Reproduce the listing below exactly, beginning with its first line and ending with the line that holds "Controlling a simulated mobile"; pictures are not part of the copy.

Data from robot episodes
▼

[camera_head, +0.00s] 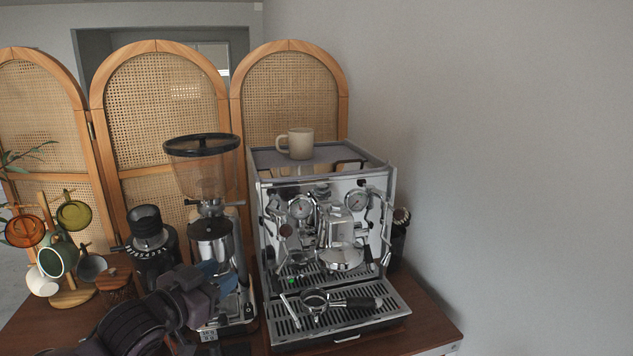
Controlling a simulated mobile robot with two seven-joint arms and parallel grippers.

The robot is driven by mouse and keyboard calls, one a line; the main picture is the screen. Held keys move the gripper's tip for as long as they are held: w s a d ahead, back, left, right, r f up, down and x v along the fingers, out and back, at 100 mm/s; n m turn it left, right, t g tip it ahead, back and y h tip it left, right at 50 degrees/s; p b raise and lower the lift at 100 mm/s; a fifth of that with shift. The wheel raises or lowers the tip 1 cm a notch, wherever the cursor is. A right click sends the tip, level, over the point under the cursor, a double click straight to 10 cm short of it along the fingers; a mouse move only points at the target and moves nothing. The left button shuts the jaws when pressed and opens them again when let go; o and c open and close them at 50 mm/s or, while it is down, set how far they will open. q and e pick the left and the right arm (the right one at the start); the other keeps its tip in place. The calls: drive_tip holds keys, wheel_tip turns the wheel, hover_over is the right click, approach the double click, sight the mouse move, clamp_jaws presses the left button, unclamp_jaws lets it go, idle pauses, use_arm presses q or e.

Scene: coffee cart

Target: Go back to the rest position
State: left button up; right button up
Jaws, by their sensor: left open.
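My left arm comes in from the bottom left, and my left gripper (218,278) is open in front of the grinder (211,240). Nothing shows between its fingers, and it covers part of the grinder's lower body. I cannot tell whether it touches the grinder. The espresso machine (325,225) stands to its right. A portafilter (318,302) with a black handle rests on the machine's drip tray (300,325). My right gripper is out of view.
A beige mug (299,144) stands on top of the machine. A mug tree (70,290) with several coloured cups and a black round device (149,240) stand on the left. Rattan screens (160,90) are behind. The wooden table's (432,322) right front corner is clear.

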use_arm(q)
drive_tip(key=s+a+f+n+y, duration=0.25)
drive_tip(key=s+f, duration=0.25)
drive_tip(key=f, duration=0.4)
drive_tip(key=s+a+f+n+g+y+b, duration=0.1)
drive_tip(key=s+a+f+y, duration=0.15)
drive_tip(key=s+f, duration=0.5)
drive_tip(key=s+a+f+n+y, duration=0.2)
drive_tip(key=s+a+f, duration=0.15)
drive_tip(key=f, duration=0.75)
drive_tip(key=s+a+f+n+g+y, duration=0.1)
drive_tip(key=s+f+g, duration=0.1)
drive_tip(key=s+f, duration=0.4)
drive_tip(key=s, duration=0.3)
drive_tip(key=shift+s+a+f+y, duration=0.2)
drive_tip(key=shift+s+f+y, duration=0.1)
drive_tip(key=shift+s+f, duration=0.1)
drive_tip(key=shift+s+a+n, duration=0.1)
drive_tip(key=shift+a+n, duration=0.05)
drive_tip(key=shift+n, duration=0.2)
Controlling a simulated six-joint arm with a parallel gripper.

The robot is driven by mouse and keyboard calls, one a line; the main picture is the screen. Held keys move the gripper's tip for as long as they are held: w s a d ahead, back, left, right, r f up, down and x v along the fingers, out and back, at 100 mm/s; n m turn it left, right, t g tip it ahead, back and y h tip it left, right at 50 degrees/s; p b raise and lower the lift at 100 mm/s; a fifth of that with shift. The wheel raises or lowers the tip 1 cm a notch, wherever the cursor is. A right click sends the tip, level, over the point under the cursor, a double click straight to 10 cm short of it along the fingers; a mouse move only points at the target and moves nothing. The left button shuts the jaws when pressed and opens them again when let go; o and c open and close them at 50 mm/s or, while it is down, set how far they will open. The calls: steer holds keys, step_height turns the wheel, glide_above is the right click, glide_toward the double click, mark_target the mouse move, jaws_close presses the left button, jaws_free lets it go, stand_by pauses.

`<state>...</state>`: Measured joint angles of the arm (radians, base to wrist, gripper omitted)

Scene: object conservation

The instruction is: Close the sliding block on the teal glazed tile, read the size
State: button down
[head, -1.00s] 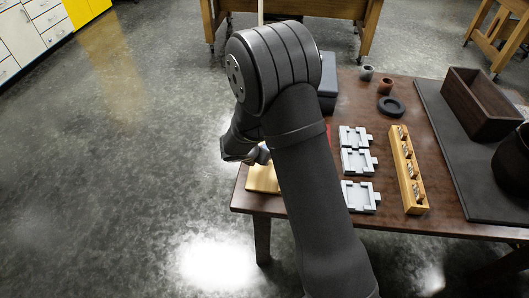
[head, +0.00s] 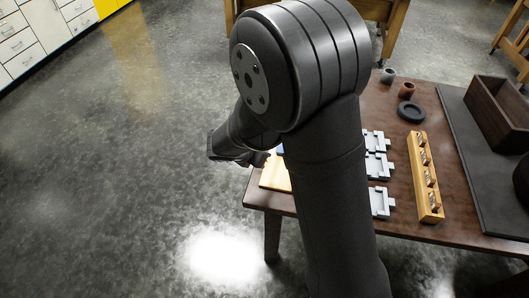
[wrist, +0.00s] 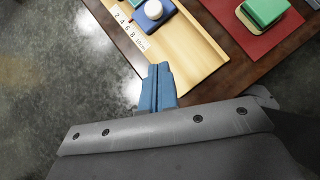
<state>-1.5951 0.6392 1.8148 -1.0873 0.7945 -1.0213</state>
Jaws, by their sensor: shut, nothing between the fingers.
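A pale wooden measuring board (wrist: 200,62) lies at the table's edge in the wrist view, with a printed scale (wrist: 130,33) reading 2 to 10 cm. A blue sliding block (wrist: 152,17) with a white round knob (wrist: 154,9) sits on it near the top. A sliver of teal, perhaps the tile (wrist: 135,3), shows beside the block at the frame's top edge; most is cut off. My gripper (wrist: 158,67) is shut and empty, its blue fingers by the board's near edge, apart from the block. In the head view my arm hides most of the board (head: 274,174).
A green block on a pale base (wrist: 264,12) rests on a red mat (wrist: 236,30), right of the board. In the head view, several grey trays (head: 378,166), a wooden rack (head: 424,178) and a dark ring (head: 411,112) stand right of my arm. Open floor lies left.

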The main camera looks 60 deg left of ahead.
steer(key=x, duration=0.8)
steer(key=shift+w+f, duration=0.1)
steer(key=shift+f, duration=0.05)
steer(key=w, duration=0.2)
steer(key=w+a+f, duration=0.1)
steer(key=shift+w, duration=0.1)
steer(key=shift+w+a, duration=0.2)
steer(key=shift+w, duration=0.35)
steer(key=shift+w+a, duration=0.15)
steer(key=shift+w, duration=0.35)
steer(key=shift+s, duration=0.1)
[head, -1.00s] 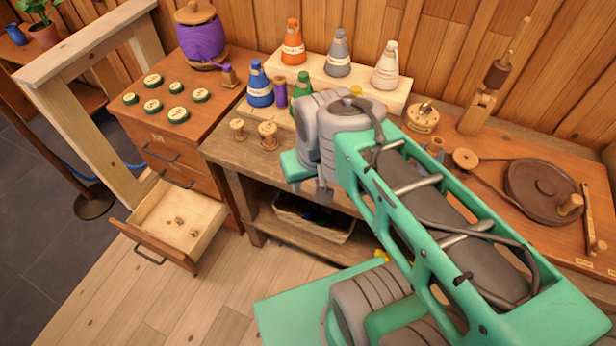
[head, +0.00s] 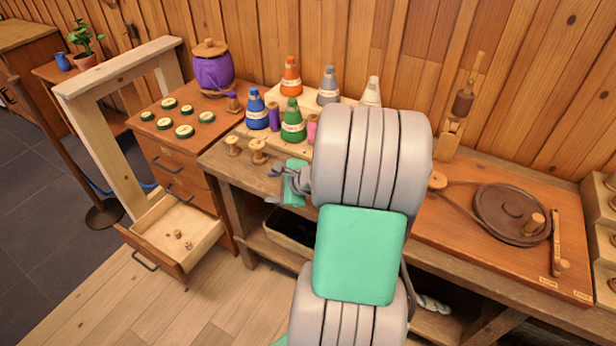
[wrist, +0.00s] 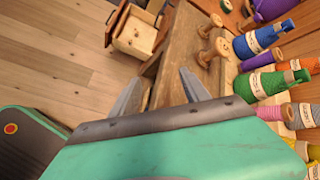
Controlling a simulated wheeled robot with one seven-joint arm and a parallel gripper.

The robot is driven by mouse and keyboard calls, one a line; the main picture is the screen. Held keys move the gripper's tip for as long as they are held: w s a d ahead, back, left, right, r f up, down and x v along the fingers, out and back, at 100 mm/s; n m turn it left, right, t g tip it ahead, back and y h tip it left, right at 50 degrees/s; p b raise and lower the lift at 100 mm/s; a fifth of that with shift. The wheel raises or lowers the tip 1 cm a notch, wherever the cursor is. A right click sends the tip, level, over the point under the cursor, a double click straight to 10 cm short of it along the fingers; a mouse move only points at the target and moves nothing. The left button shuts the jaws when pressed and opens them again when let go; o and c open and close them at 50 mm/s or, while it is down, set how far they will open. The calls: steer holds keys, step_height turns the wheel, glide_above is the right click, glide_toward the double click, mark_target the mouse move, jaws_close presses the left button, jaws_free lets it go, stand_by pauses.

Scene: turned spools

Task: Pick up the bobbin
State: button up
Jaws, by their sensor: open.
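Two bare wooden bobbins, one on the left (head: 233,146) and one on the right (head: 258,151), stand upright at the left front of the workbench. In the wrist view they show at the upper right (wrist: 208,28) (wrist: 214,53). Purple spools (head: 274,117) (head: 234,103) and a pink spool (head: 312,128) also stand nearby; I cannot tell which is the bobbin meant. My gripper (head: 270,186) is open and empty beside the bare bobbins, to their right and touching neither. In the wrist view its two fingers (wrist: 160,90) are spread over the bench edge. My arm hides the bench middle.
Blue (head: 256,110), green (head: 293,122), orange (head: 290,77) and grey (head: 328,86) thread cones crowd behind the bobbins. An open drawer (head: 178,238) juts out at the left. A wooden post frame (head: 112,66) stands before the cabinet. A brown wheel (head: 511,213) lies at the right.

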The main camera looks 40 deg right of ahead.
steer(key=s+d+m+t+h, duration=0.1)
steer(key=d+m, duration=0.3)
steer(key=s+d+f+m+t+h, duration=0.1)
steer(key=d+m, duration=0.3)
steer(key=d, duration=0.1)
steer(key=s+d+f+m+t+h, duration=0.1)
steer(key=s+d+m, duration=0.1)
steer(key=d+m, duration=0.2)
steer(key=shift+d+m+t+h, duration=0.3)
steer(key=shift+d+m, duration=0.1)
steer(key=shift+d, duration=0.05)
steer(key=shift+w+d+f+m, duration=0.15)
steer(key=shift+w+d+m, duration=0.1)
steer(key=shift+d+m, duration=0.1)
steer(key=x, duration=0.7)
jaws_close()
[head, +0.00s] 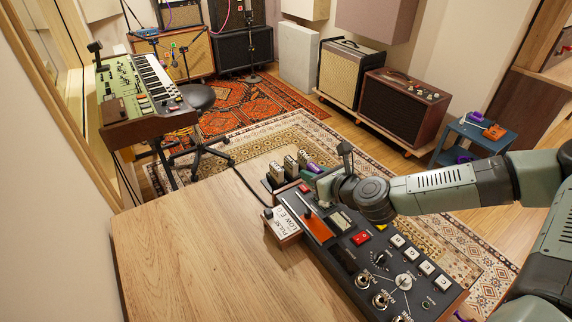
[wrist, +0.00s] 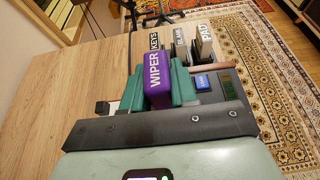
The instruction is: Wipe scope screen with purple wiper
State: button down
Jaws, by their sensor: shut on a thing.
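The purple wiper (wrist: 157,82), a block with WIPER in white letters, is between the green fingers of my gripper (wrist: 160,88) in the wrist view. The gripper is shut on it. In the head view a bit of purple, seemingly the wiper (head: 313,168), shows at my gripper (head: 318,178), over the far end of the dark console (head: 372,262). A small pale display (head: 341,221), possibly the scope screen, sits on the console just in front of my wrist. A dark green display (wrist: 229,84) shows right of the fingers in the wrist view. Contact with any screen cannot be told.
Several labelled blocks (head: 290,164) stand at the console's far end. A white LOW E box (head: 284,226) and an orange slider panel (head: 318,227) lie along its left side. Buttons and knobs fill the near part. The wooden tabletop (head: 190,255) at left is clear.

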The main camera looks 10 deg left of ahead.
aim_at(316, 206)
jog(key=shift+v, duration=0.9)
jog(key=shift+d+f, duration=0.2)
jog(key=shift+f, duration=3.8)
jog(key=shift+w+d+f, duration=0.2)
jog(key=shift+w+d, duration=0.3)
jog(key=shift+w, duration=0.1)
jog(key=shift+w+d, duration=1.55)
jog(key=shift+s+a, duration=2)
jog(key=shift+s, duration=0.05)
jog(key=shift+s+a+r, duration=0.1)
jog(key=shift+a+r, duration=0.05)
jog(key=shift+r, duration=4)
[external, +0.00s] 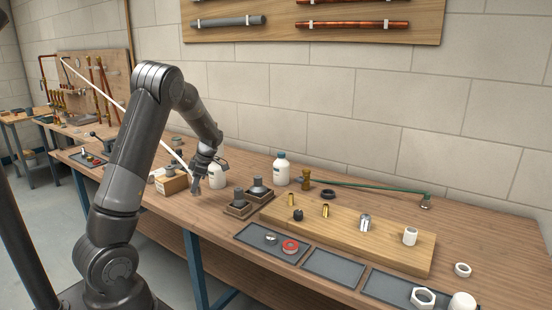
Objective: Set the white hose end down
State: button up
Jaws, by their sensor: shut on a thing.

▲

> [Task solution]:
[camera_head, +0.00s] 
Controlling a simulated mobile robot with two seven-joint arms and parallel grippers.

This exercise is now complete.